- _WHAT YOU WILL DO_
Select every line holding the word "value" and copy it.

## begin SUPPLIED INFORMATION

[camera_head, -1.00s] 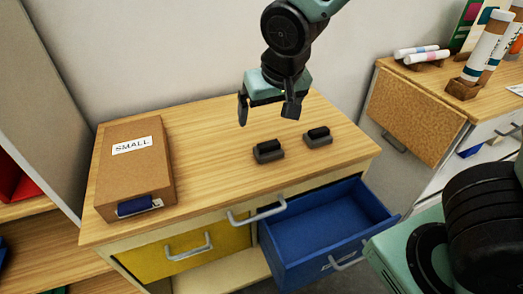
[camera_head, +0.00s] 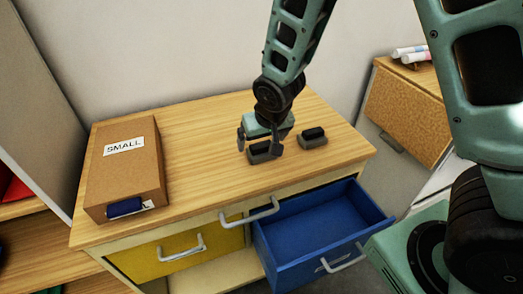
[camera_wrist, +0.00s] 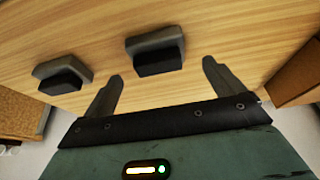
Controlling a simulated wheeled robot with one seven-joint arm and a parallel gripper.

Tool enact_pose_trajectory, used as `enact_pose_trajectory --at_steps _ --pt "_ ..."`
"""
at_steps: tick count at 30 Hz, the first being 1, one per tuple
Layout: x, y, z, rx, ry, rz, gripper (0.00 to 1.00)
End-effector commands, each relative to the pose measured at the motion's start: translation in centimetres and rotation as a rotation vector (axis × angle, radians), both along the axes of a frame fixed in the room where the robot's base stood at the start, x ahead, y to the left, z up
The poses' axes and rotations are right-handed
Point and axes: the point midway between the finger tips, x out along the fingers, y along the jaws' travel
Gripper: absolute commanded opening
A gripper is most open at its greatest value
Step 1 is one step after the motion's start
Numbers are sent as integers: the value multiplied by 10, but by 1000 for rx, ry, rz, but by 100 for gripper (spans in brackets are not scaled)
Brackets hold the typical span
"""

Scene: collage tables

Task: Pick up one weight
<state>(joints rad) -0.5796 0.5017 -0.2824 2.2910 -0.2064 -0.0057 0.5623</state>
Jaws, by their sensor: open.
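Two dark grey weights with black raised grips rest on the wooden cabinet top. In the head view, the left weight (camera_head: 262,154) is right beneath my gripper (camera_head: 258,147), partly hidden by its fingers. The right weight (camera_head: 312,138) stands just to the right and is clear of the gripper. The wrist view shows the left weight (camera_wrist: 155,52) ahead of my gripper (camera_wrist: 163,72), between the lines of its two spread fingers. The other weight (camera_wrist: 62,75) lies to the left there. My gripper is open and empty.
A brown box labelled SMALL (camera_head: 126,165) stands on the left of the cabinet top (camera_head: 190,160). An open, empty blue drawer (camera_head: 318,225) juts out at the front right. A closed yellow drawer (camera_head: 180,255) is beside it. The wall is close behind.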

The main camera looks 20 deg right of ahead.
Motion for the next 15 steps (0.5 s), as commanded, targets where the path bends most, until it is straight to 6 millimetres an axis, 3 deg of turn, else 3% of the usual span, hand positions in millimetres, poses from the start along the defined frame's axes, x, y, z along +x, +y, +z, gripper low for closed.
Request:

## end SUPPLIED INFORMATION

- _RESPONSE_
A gripper is most open at its greatest value
Numbers are sent as integers: the value multiplied by 10, but by 1000 for rx, ry, rz, but by 100 for gripper (spans in brackets are not scaled)

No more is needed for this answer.